> **Exercise objective**
Quote every line below exactly as it reads.

[START Data provided]

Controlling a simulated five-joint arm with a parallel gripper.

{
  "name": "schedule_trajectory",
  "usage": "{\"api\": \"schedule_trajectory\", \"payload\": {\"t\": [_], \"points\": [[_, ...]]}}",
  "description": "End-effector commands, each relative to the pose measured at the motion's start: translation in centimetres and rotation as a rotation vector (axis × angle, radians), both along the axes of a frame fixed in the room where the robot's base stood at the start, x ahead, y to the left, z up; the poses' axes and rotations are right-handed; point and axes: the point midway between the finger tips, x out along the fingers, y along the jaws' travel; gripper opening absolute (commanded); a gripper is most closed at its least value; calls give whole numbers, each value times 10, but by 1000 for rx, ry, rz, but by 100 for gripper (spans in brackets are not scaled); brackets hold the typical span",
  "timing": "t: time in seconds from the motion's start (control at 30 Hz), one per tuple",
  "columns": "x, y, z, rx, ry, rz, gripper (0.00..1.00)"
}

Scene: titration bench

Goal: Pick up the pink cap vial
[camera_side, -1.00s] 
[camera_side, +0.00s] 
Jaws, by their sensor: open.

[END Data provided]

> **Reply**
Controlling a simulated five-joint arm with a parallel gripper.

{
  "name": "schedule_trajectory",
  "usage": "{\"api\": \"schedule_trajectory\", \"payload\": {\"t\": [_], \"points\": [[_, ...]]}}",
  "description": "End-effector commands, each relative to the pose measured at the motion's start: translation in centimetres and rotation as a rotation vector (axis × angle, radians), both along the axes of a frame fixed in the room where the robot's base stood at the start, x ahead, y to the left, z up; the poses' axes and rotations are right-handed; point and axes: the point midway between the finger tips, x out along the fingers, y along the jaws' travel; gripper opening absolute (commanded); a gripper is most closed at its least value; calls give whole numbers, each value times 10, but by 1000 for rx, ry, rz, but by 100 for gripper (spans in brackets are not scaled); brackets hold the typical span",
  "timing": "t: time in seconds from the motion's start (control at 30 Hz), one per tuple",
  "columns": "x, y, z, rx, ry, rz, gripper (0.00..1.00)"
}

Scene: titration bench

Goal: Pick up the pink cap vial
[camera_side, -1.00s] 
[camera_side, +0.00s] 
Jaws, by their sensor: open.

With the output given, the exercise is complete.